Plus récemment, les inspections de fonctionnement sur une base obligatoire ont été annulées en janvier dernier. Au lieu de mener des inspections complètes sur une base régulière, les inspecteurs de Transports Canada effectuent tout simplement des examens sur dossier des systèmes de gestion de la sécurité des sociétés et des suivis par une validation sur place symbolique de la paperasse. Avec le SGS, nous ne sommes tout simplement plus attentifs.
Étant donné que je dispose de peu de temps, je vais vous parler de trois exemples de transporteurs aériens qui ont enfreint le règlement de sécurité par manque d’attention. Ces exemples révèlent des problèmes systématiques du SGS. En temps normal, lorsque les inspecteurs d’aviation de Transports Canada dépendent de l'évaluation des systèmes de gestion, plutôt que de l’évaluation des opérations de l'aviation comme telles, ils ne sont pas témoins de ces incidents. Tous ces exemples expliquent des incidents qui peuvent mettre des vies en danger.
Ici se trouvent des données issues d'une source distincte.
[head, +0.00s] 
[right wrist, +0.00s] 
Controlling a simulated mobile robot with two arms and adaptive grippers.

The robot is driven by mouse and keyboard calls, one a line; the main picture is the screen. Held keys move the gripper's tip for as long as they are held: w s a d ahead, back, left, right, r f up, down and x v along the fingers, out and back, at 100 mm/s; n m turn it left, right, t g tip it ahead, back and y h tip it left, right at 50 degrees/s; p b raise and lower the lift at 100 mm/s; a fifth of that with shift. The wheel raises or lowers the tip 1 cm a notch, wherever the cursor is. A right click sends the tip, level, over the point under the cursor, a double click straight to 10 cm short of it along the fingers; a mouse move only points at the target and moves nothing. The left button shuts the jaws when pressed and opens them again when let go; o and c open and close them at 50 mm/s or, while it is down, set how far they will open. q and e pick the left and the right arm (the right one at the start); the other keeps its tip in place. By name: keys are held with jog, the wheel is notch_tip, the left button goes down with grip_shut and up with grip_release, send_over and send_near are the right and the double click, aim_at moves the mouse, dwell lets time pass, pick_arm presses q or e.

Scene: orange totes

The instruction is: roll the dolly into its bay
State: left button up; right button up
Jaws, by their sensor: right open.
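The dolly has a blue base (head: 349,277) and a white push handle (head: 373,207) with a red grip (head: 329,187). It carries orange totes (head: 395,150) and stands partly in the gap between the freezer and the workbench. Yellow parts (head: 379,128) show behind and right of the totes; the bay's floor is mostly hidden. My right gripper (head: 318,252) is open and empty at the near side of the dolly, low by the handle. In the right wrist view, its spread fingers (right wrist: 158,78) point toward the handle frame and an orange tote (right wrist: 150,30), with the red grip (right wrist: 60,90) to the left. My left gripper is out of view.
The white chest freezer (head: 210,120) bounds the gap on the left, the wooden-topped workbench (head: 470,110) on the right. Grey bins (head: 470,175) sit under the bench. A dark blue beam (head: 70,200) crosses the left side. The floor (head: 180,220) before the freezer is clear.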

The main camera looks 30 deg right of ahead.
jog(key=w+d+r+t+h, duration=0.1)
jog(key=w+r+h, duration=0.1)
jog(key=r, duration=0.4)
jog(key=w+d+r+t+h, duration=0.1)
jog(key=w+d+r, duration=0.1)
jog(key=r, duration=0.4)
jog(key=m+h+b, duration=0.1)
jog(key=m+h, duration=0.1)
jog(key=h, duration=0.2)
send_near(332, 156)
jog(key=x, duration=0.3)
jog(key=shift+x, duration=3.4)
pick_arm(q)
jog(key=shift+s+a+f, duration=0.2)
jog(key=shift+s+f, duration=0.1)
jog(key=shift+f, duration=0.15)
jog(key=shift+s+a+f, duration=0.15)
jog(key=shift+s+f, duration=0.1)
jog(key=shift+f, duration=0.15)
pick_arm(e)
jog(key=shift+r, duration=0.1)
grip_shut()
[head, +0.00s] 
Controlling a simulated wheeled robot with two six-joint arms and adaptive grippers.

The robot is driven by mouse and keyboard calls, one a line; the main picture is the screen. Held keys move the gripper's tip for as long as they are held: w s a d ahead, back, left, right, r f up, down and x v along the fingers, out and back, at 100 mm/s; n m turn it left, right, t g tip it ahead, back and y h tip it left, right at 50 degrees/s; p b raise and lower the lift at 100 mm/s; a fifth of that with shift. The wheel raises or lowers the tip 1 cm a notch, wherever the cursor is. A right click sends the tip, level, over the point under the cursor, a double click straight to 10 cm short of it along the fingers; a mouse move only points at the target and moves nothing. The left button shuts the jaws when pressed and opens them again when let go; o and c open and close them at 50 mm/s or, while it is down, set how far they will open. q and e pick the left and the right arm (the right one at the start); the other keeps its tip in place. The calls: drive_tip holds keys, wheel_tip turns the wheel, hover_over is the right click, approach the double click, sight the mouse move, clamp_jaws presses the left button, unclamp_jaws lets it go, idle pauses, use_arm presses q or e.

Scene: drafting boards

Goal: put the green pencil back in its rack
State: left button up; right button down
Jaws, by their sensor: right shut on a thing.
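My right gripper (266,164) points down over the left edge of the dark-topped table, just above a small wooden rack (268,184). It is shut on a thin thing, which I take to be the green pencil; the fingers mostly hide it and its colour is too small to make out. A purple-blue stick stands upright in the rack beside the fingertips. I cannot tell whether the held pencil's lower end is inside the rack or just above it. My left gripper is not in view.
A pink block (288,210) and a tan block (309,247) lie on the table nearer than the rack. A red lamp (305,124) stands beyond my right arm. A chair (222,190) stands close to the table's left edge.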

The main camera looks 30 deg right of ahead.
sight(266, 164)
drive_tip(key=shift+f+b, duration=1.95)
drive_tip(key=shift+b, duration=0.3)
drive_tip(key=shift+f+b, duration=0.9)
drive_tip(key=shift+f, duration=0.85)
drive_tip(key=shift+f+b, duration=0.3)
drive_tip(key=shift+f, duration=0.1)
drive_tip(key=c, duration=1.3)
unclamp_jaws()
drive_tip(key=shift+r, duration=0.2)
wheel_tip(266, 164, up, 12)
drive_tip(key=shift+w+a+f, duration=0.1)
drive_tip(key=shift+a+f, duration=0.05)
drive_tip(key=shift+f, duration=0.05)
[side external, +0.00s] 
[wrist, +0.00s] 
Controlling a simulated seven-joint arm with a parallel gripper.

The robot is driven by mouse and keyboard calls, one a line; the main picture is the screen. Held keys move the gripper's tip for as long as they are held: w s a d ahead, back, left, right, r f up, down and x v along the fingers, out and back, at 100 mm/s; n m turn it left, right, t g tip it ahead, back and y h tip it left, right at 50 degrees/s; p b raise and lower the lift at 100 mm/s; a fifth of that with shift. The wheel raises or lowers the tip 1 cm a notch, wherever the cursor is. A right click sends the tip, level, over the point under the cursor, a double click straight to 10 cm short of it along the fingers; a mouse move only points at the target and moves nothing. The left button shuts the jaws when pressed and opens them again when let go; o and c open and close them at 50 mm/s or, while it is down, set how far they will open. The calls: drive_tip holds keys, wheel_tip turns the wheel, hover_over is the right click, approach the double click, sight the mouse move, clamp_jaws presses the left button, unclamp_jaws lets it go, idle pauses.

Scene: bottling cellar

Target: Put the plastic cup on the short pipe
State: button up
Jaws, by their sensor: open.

Le premier exemple concerne une demande de permis de vol. Je vous renvoie à l'onglet 8 du cahier de documents. Il s'agit d'une demande pour modifier un avion de passagers. Dans ce cas-ci, l’avion avait une capacité de carburant suffisante pour voyager sur des distances dépassant de loin sa portée maximale habituelle. La demande visait l’autorisation d’installer temporairement une radio haute fréquence. Les exploitants ont fait une demande à Transports Canada en affirmant que l'installation satisfaisait à toutes les exigences et aux règlements. En vertu du SGS, le travail d'un inspecteur est d'examiner cette demande et de la signer si les documents sont en ordre, rien d'autre. Comme vous pouvez le voir sur la diapositive suivante, l'installation est loin des promesses écrites. L'installation électrique est maintenue avec du ruban-cache. Cette installation manifestement dangereuse passe à travers les mailles du filet de Transports Canada parce qu’en vertu du SGS, nous avons les yeux fermés. La diapositive 5 montre que l'alimentation en énergie avait été mal câblée au tableau de bord, et c'est un risque potentiel d'un court-circuit électrique. La diapositive 6 donne un exemple de l'utilisation de pièces illégales.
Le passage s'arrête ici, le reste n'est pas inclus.